As they sang the hobbit felt the love of beautiful things made by hands and by cunning and by magic moving through him, a fierce and a jealous love, the desire of the hearts of dwarves. Then something Tookish woke up inside him, and he wished to go and see the great mountains, and hear the pine-trees and the waterfalls, and explore the caves, and wear a sword instead of a walking-stick. He looked out of the window. The stars were out in a dark sky above the trees. He thought of the jewels of the dwarves shining in dark caverns. Suddenly in the wood beyond The Water a flame leapt up—probably somebody lighting a wood-fire—and he thought of plundering dragons settling on his quiet Hill and kindling it all to flames. He shuddered; and very quickly he was plain Mr Baggins of Bag-End, Under-Hill, again.

3 comments:

Skip said...

Don't worry, I always expect nothing and am always pleasantly surprised in return.

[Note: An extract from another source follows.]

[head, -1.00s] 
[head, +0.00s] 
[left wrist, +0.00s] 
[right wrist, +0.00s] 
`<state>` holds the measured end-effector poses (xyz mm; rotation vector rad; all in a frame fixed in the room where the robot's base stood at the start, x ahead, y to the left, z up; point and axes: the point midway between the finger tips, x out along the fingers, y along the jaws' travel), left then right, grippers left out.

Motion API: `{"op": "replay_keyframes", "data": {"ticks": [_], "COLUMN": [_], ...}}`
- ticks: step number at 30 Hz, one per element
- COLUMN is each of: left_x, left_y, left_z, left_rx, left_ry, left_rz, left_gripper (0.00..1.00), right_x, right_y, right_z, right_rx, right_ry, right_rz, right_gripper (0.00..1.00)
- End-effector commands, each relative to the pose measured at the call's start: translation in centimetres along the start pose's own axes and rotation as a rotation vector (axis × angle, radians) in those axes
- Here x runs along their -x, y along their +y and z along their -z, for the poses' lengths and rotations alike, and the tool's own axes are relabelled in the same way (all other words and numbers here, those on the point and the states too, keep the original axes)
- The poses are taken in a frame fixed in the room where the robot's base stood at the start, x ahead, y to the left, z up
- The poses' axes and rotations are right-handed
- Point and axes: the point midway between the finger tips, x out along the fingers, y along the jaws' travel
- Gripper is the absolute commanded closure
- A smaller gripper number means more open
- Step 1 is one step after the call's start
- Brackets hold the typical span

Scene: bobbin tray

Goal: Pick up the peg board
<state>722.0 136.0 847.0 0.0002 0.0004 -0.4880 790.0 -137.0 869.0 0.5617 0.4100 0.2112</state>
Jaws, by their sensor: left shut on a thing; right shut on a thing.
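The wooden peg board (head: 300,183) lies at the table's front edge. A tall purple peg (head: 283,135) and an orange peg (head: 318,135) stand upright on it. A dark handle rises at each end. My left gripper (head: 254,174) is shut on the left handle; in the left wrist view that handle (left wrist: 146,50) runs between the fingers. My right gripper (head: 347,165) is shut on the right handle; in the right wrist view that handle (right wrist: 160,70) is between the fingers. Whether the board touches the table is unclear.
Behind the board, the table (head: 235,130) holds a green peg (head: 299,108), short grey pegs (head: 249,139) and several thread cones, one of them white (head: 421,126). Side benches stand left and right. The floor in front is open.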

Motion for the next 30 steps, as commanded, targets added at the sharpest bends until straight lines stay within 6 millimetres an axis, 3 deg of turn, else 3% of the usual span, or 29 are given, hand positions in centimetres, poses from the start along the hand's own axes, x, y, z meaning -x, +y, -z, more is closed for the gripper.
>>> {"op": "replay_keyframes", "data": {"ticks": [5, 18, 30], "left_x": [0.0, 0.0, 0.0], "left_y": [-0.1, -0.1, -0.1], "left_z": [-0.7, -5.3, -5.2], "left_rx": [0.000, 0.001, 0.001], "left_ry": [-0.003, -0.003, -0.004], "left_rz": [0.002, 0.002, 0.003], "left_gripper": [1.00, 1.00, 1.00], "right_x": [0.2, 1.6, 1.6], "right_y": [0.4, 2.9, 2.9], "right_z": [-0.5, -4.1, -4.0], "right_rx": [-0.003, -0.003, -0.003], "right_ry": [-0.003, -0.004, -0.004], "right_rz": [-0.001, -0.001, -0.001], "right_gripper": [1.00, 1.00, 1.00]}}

The Venerable Monster said...

That bit in the beginning reminded me of a quote I stumbled upon at one point:

"No book is really worth reading at age of ten which is not equally (and often far more) worth reading at the age of fifty...Those of us who are blamed when old for reading childish books were blamed when children for reading books too old for us. No reader worth his salt trots along in obedience to a timetable."
— C.S. Lewis

Oh, and since I read through these archives of this recently, I dug back through to find these four:
http://www.pvponline.com/2001/03/page/5/
Which also reminded me of our discussion about reading books the other day.

AedonTor said...

to Stuart: well then you would have a hard time with trust.

to Ben: shouldn't you be doing finals stuffs rather than digging through archives and quotations, heh. Muchos gracias.